RCM: What was the most challenging song to write for Pet Sounds from a lyrical standpoint?
Tony Asher: It might have been Wouldn’t It Be Nice because there are a lot of lyrics. It wasn’t inordinately challenging, it’s just there was a lot to write. But with God Only Knows, on the other hand, I always felt like we barely got started. I felt like saying, “Wait a second, can’t we put another section in this song?” because there was not very much to it.
RCM: Would Brian come up with songs titles that you’d work off?
Tony Asher: I think I Just Wasn’t Made For These Times was one of them. I think he might have suggested Here Today as well.
RCM: What was Brian’s state of mind working on the record?
Tony Asher: I’d taken a couple weeks off from work so as along as we got something done in a day I was okay.
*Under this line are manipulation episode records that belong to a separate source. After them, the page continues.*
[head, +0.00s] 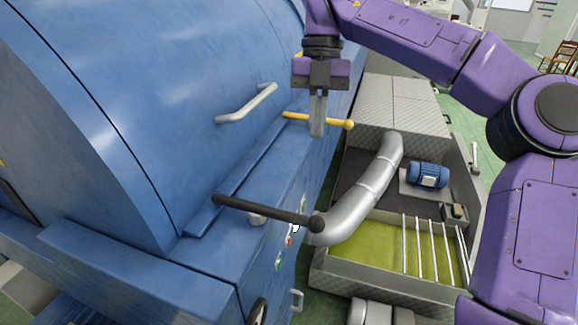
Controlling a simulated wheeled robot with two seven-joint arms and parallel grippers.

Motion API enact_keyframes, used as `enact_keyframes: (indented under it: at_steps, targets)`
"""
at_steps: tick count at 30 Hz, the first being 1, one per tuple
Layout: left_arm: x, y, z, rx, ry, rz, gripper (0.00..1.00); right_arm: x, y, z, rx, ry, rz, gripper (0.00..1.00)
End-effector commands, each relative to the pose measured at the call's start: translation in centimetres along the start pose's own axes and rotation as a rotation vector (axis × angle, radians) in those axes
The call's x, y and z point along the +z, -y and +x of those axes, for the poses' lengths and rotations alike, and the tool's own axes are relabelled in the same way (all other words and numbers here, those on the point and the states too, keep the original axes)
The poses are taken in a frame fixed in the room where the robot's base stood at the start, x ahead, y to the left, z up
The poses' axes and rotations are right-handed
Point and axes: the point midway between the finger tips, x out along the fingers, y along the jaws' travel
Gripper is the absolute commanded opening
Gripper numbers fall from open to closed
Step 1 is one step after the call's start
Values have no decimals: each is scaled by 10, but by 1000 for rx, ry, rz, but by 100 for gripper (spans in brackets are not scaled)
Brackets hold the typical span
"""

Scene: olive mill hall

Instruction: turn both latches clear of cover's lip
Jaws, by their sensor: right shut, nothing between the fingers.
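The blue cover (185,85) of a large machine fills the left, with a raised lip (240,168) along its lower edge. A dark latch bar (265,210) lies crosswise, its left end over the lip and its knobbed end out to the right. Farther back, a yellow latch bar (337,122) also lies crosswise, its left end at the lip. My right gripper (316,134) points down, shut and empty, its fingers in front of the yellow bar. I cannot tell if they touch it. My left gripper is out of view.
A grey grab handle (246,104) stands out from the cover. Right of the machine, a thick grey pipe (365,198) runs down beside a blue motor (427,175) and a tank of green paste (372,250) under metal bars. Small buttons (289,242) sit on the machine's side.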

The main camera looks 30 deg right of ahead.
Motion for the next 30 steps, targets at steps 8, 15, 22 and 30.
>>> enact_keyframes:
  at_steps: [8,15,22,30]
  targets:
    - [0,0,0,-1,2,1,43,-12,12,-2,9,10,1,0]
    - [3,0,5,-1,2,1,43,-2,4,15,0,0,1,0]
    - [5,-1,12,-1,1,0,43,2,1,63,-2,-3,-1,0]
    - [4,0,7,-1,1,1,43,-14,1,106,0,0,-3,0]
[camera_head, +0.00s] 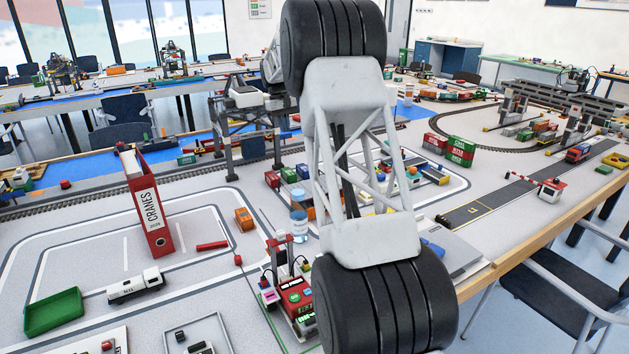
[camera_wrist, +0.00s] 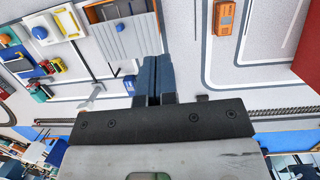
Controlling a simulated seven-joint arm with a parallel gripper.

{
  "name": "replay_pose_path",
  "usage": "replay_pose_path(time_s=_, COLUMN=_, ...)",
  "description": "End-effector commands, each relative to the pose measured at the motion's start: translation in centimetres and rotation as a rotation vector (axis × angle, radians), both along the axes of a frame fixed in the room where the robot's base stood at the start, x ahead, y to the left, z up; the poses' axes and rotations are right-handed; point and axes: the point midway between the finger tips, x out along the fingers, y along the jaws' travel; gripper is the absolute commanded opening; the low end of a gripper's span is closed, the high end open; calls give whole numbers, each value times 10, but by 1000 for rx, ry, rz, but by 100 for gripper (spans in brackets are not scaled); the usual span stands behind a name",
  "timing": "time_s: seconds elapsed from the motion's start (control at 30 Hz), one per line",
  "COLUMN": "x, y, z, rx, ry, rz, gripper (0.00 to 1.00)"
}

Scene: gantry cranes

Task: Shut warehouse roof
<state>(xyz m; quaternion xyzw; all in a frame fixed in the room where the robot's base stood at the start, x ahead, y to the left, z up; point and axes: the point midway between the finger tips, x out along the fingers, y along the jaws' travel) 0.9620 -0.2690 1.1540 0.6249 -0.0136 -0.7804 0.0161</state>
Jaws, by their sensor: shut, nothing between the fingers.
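In the wrist view, a small warehouse with orange-tan walls (camera_wrist: 88,14) stands at the top. A grey ribbed roof panel (camera_wrist: 115,45) with a blue knob (camera_wrist: 122,28) covers its lower part. The strip above the panel is open, and small things show inside. My gripper (camera_wrist: 157,60) is shut and empty. Its dark blue fingers overlap the panel's lower right edge in the picture; I cannot tell whether they touch it. In the head view, my arm's white truss link and black joints block the middle. The gripper and most of the warehouse area are hidden there.
A red binder (camera_head: 148,205) stands upright at left, with an orange vehicle (camera_head: 244,218) beside it. A red control station (camera_head: 294,293) stands near the front. A grey gantry frame (camera_head: 246,125) stands behind. In the wrist view, a white tray (camera_wrist: 44,18) lies left of the warehouse.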

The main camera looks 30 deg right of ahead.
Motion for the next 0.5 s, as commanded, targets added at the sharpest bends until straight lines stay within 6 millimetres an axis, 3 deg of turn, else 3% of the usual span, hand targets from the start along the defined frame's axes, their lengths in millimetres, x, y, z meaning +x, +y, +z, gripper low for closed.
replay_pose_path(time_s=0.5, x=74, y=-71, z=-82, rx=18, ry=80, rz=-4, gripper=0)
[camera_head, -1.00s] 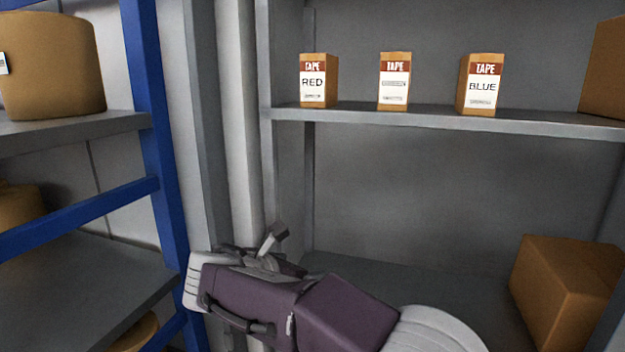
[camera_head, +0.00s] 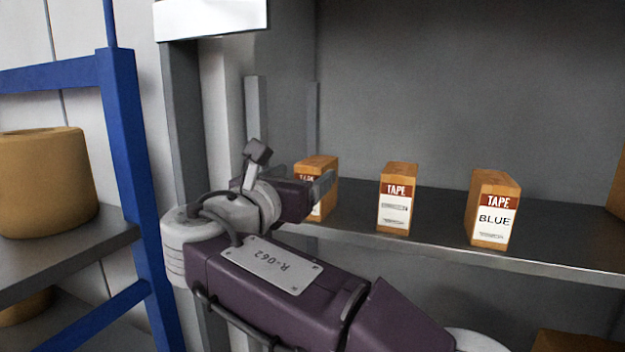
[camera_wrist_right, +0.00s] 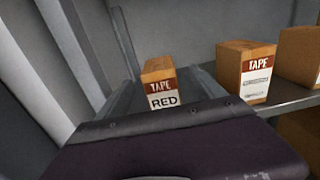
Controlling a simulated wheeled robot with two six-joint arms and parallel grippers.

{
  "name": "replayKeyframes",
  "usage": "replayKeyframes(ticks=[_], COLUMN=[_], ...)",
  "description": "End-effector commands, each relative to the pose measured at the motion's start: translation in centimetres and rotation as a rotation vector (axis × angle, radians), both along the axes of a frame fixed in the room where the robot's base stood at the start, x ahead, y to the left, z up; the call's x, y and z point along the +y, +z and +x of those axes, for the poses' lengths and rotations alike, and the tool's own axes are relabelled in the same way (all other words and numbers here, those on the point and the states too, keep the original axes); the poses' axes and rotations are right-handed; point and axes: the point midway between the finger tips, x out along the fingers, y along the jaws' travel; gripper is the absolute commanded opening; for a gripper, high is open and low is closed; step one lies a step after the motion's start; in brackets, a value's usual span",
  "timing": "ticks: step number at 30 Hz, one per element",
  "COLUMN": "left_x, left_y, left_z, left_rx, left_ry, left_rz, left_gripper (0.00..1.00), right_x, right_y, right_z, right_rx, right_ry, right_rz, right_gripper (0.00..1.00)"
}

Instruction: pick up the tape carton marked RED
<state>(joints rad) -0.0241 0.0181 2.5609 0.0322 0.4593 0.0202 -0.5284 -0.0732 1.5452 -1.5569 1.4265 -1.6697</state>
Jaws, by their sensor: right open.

Once he was up he was in a good mood. He was excited about working on the album. When he either composes or arrives at something he really likes, he just loves playing it and he’ll play it and play it and play it. He tends to play it a little faster than it should be because he’s excited about it and with a little more expression unless it’s a ballad. He was very up throughout most of the writing sessions. I learned some interesting things.